=== What you should do ===
Check every line of the entries for "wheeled", and copy the lines that hold it.

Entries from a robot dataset
---------------

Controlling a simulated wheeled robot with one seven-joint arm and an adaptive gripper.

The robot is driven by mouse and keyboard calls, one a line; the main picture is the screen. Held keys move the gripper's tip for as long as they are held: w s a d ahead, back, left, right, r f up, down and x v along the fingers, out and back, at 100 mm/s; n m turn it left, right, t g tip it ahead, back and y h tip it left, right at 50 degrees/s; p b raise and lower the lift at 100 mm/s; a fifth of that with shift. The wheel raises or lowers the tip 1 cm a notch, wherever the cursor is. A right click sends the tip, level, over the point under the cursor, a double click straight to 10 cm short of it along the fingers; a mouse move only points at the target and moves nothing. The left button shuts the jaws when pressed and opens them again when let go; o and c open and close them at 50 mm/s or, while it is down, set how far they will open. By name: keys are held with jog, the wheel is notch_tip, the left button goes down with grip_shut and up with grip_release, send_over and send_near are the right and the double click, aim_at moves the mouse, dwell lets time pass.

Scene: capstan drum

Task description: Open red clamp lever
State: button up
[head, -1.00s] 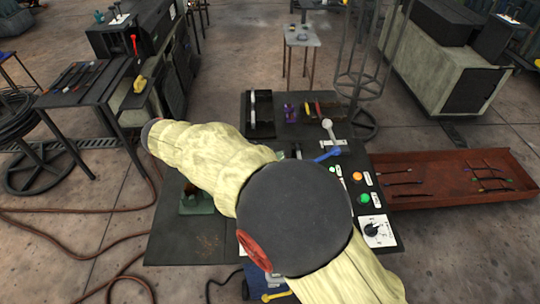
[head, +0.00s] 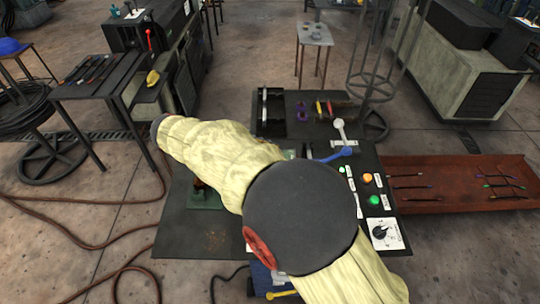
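No red clamp lever can be made out for certain. A small red lever (head: 149,38) stands on the dark machine at the far left back. My arm, in a cream cover with a dark round joint, crosses the middle and hides part of the workbench (head: 225,240). A green fixture (head: 204,196) on the bench shows partly beside the arm. On the bench's right side are a white-knobbed lever (head: 340,128) and a blue lever (head: 336,155). My gripper is not in view.
A panel with an orange button (head: 367,179), a green button (head: 374,200) and a dial (head: 382,234) lies right of my arm. A rusty tray (head: 440,200) stands on the right. A tool table (head: 100,90) stands left. Hoses lie on the floor at left.

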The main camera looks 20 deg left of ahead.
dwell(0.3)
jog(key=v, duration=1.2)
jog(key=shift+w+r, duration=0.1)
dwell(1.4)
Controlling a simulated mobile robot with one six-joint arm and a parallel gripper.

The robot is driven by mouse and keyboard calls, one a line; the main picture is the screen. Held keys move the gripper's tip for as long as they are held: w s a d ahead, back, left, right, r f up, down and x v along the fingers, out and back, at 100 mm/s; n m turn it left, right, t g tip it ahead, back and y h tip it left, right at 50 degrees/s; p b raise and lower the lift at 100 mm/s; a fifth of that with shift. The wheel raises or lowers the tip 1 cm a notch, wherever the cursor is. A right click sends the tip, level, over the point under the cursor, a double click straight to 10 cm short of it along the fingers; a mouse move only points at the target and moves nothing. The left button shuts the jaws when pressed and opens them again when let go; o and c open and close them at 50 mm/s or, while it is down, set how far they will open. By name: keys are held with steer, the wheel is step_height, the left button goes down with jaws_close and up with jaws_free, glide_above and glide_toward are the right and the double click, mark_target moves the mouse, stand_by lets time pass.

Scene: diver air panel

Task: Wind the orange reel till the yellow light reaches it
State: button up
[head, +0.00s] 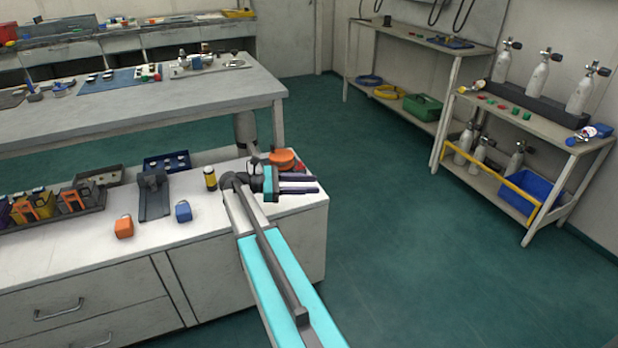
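The orange reel (283,158) is at the far right corner of the near white counter. It is partly hidden behind my gripper and wrist. A small upright cylinder with a yellow body and black bands, probably the yellow light (210,178), stands on the counter to the left of my wrist. I cannot make out a line between it and the reel. My gripper (304,184) is just in front of the reel, pointing right over the counter's right end. Its two dark fingers show a gap with nothing seen between them. I cannot tell whether it touches the reel.
A grey stand (154,194), an orange block (124,227) and a blue block (183,211) are on the counter to the left. A dark tray (85,215) holds several yellow and orange items. Open green floor (420,270) lies to the right, before a shelf with cylinders.

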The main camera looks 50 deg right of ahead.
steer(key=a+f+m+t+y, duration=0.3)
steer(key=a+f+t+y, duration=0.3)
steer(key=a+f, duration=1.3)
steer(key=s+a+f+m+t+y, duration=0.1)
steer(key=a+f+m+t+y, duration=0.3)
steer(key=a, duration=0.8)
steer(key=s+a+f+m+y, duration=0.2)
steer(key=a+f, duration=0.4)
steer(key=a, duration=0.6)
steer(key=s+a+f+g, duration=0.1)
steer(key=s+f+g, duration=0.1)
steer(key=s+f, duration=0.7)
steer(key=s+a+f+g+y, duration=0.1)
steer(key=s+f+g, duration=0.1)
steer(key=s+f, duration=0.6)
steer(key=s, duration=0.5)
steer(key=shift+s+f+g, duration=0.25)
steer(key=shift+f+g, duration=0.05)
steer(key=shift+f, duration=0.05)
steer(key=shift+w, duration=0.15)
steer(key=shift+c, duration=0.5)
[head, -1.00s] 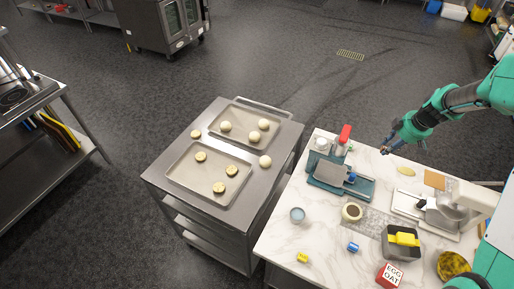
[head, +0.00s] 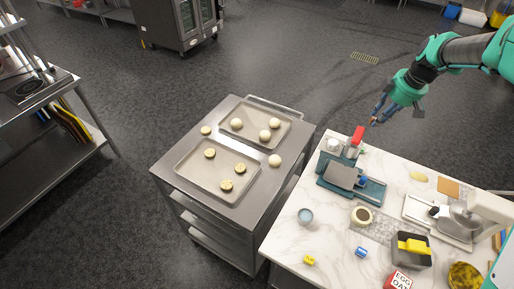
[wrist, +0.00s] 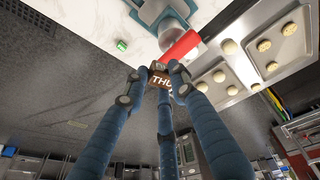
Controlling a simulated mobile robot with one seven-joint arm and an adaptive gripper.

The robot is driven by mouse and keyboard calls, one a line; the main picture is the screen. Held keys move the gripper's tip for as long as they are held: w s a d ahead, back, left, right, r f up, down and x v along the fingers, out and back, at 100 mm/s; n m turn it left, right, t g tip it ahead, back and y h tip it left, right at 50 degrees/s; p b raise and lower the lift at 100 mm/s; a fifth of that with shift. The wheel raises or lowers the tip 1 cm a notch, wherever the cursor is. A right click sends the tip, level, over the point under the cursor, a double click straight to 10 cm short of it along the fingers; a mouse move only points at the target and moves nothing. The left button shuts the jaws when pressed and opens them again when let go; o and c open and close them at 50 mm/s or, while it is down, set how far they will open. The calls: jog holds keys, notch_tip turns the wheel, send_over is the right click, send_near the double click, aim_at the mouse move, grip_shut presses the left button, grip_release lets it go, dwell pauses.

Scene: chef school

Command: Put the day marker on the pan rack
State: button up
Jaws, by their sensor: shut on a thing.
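My gripper (head: 374,120) is past the back-left corner of the worktable. In the wrist view its blue fingers (wrist: 160,78) are shut on a small brown block lettered "THU", the day marker (wrist: 160,77), partly covered by the fingers. In the head view the marker is too small to make out clearly. The pan rack (head: 165,168) is a steel rack left of the worktable. Its top holds two trays, and it lies to the left of and nearer than my gripper. A tray also shows at the right of the wrist view (wrist: 222,97).
The white worktable (head: 290,245) carries a teal machine with a red handle (head: 358,134), close to my gripper. Bare steel shows along the rack's edges.

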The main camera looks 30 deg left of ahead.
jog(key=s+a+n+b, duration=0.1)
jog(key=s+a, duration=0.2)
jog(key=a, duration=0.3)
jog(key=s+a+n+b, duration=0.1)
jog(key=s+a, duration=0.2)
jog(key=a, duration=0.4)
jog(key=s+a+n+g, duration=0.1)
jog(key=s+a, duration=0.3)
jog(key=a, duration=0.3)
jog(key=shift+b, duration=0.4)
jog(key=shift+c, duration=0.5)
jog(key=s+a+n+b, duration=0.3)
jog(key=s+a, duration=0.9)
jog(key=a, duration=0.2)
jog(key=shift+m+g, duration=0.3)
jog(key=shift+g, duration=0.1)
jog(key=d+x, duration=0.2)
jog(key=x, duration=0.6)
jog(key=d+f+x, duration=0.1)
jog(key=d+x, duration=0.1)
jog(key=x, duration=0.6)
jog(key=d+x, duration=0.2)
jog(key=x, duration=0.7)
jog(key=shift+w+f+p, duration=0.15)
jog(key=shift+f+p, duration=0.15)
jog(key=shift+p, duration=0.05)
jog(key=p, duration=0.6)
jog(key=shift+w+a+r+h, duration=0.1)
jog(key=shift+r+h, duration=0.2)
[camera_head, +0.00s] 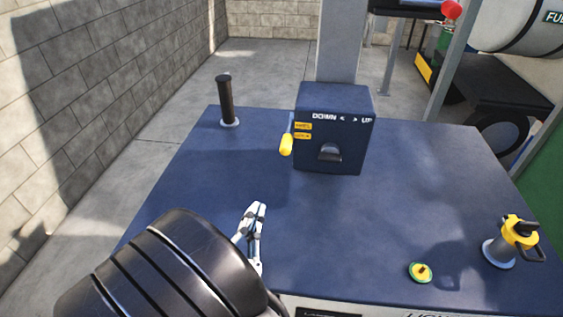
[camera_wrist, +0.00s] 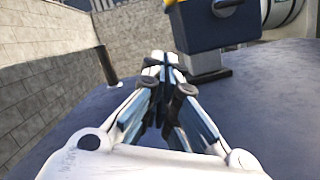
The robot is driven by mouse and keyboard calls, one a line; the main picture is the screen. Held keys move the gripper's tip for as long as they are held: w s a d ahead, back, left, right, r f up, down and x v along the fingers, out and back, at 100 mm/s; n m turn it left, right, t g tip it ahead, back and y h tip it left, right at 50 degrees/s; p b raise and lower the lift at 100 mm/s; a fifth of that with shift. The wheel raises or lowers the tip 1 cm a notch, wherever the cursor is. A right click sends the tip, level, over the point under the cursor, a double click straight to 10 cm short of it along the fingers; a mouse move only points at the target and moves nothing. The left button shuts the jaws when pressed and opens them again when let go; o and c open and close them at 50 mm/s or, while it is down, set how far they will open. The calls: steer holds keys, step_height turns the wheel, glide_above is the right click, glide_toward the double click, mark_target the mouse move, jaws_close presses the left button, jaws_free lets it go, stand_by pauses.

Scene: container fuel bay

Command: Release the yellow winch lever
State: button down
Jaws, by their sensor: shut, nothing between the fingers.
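The yellow winch lever (camera_head: 286,144) hangs on the left side of the dark blue winch box (camera_head: 350,128) in the head view. Its yellow grip is at the lower end of a thin arm and points down. The box carries the words DOWN and UP above yellow labels. My gripper (camera_head: 260,207) is shut and empty, in front of and to the left of the lever, apart from it. In the wrist view my gripper (camera_wrist: 165,58) shows closed fingertips, with the box (camera_wrist: 215,22) beyond to the right.
A dark upright handle (camera_head: 225,100) stands at the back left of the blue deck (camera_head: 400,205); it also shows in the wrist view (camera_wrist: 106,65). A round green-yellow knob (camera_head: 421,272) and a yellow-black valve (camera_head: 517,235) are at the front right. A block wall (camera_head: 100,70) is left.

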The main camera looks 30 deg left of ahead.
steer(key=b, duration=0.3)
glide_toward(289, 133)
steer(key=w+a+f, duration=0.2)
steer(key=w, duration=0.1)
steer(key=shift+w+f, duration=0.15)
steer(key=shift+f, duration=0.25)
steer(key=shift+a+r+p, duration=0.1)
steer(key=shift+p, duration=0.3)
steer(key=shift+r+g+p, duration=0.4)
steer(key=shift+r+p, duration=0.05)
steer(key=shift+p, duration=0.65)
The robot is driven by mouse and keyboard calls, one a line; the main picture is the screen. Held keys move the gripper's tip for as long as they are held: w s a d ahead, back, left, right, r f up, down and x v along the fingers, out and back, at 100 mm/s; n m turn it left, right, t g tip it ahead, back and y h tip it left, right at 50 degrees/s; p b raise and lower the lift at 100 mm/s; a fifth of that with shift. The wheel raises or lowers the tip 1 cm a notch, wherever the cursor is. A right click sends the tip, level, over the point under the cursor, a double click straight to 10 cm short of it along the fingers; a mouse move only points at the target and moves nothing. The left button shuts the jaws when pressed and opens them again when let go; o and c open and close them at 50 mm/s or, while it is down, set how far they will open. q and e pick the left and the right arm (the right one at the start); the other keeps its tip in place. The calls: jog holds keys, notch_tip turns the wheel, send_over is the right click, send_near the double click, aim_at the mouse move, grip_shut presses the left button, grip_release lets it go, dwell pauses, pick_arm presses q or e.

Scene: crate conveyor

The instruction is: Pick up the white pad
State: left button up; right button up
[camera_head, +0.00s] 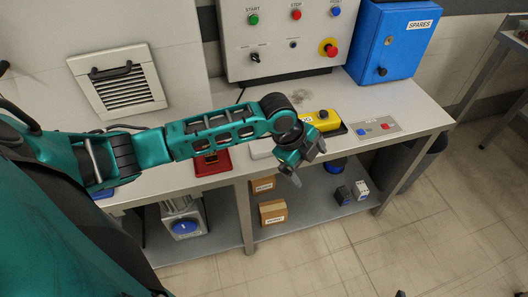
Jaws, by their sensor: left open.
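A white pad (261,149) lies on the grey workbench, partly hidden behind my left forearm and wrist. My left gripper (309,167) is open and empty. It hangs by the bench's front edge, to the right of the pad, with its fingers pointing down and to the right. I cannot tell its exact height above the bench. My right gripper does not show.
On the bench (424,113) are a red tray (213,165), a yellow control box (323,120) and a plate with blue and red parts (374,128). A button panel (283,40) and blue spares cabinet (391,40) stand behind. Cardboard boxes (273,212) sit below.

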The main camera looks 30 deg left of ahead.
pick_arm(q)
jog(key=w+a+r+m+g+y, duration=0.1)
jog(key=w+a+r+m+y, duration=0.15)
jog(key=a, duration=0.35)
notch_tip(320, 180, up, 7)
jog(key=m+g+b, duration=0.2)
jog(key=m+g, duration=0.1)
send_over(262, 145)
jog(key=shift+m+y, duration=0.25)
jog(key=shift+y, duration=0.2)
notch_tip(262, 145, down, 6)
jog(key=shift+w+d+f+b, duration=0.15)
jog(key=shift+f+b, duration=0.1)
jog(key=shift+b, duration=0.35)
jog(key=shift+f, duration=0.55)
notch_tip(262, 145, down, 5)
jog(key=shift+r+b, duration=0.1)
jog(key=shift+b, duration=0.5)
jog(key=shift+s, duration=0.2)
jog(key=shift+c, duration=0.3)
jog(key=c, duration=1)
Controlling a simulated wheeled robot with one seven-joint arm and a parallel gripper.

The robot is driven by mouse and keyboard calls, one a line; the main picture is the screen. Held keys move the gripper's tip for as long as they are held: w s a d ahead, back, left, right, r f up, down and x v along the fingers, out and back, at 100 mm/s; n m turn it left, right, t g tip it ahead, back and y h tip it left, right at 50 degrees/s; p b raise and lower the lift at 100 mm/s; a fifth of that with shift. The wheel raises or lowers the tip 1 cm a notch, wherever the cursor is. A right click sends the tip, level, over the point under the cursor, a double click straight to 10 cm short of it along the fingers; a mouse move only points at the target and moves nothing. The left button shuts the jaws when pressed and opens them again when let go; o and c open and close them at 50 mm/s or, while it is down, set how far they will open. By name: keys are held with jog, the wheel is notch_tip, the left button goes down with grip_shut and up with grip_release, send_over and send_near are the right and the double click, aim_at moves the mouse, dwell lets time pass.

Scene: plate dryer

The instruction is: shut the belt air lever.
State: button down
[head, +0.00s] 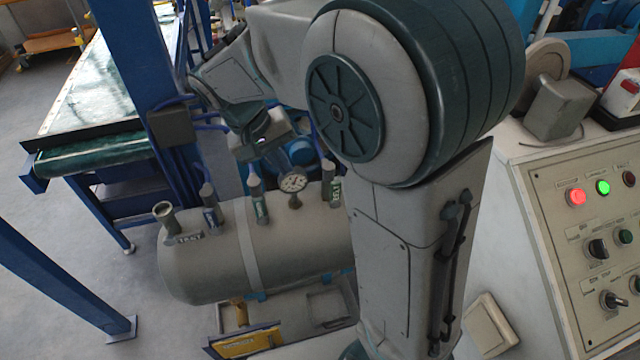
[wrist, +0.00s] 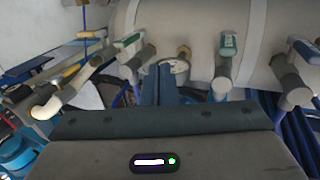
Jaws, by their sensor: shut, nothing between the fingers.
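Several labelled valve levers stand along the top of a grey tank (head: 200,270). In the head view these are a blue-labelled lever (head: 212,215), a green-labelled lever (head: 260,207) and another green-labelled lever (head: 336,192). I cannot read which one is the belt air lever. My gripper (wrist: 165,70) is shut and empty. In the wrist view its fingers overlap the round gauge (wrist: 178,68), between the pale-and-green-labelled lever (wrist: 130,55) on the left and the green-labelled lever (wrist: 226,60) on the right. No contact with a lever is visible. In the head view my arm hides the fingertips.
A pipe stub marked like "VENT" (head: 164,217) stands at the tank's left end. A blue post (head: 145,70) and a conveyor (head: 90,100) are behind on the left. A control panel (head: 590,220) with lit buttons is on the right. A yellow-handled pipe (wrist: 70,85) shows in the wrist view.

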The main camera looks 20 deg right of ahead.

---------------

=== Written answer ===
Controlling a simulated wheeled robot with one seven-joint arm and an adaptive gripper.
Controlling a simulated wheeled robot with one seven-joint arm and a parallel gripper.

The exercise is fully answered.